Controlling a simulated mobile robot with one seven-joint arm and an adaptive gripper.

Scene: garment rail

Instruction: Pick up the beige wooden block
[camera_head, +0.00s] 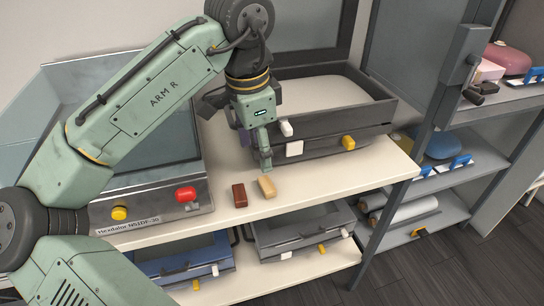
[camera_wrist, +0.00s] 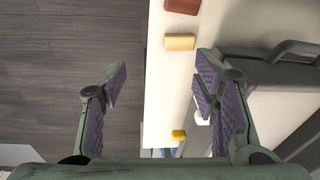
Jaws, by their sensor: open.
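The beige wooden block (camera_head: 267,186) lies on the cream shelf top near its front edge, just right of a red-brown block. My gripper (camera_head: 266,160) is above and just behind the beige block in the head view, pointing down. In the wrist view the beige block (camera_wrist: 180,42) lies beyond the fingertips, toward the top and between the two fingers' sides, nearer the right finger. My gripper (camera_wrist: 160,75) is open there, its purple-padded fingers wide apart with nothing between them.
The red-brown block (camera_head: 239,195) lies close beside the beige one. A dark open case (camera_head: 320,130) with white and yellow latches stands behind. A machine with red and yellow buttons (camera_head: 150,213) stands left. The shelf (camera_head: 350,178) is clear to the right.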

==

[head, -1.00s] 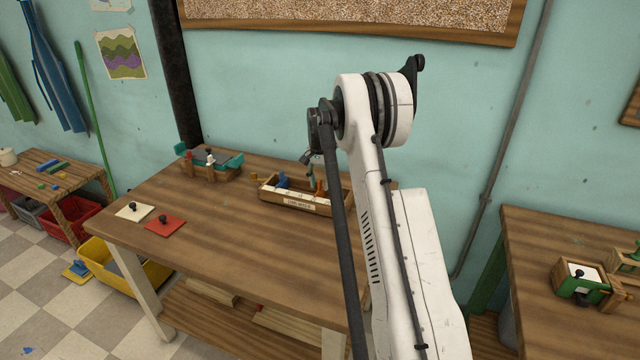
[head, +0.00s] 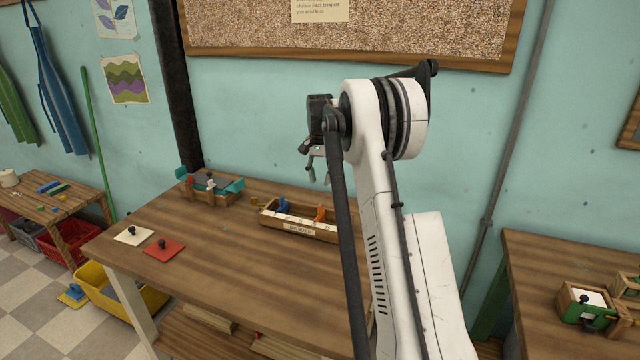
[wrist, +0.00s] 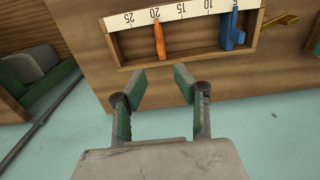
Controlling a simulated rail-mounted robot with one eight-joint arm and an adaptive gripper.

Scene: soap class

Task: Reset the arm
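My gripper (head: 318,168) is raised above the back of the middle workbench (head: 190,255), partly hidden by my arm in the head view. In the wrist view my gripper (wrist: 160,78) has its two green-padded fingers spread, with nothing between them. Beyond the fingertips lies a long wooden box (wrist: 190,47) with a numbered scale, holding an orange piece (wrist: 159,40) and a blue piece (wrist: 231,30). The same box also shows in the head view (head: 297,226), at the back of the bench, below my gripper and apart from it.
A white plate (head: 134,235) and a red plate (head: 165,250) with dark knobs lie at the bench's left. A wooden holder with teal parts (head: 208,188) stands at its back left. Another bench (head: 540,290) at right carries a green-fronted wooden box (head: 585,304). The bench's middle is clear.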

What you will do:
Your copy should hold only the lines from the one containing "Controlling a simulated mobile" through the one containing "[camera_wrist, +0.00s]", word for word, with no pictures.

Answer to the problem:
Controlling a simulated mobile robot with one seven-joint arm and an adaptive gripper.

Scene: garment rail

Instruction: Pick up the beige wooden block
[camera_head, +0.00s] 
[camera_wrist, +0.00s] 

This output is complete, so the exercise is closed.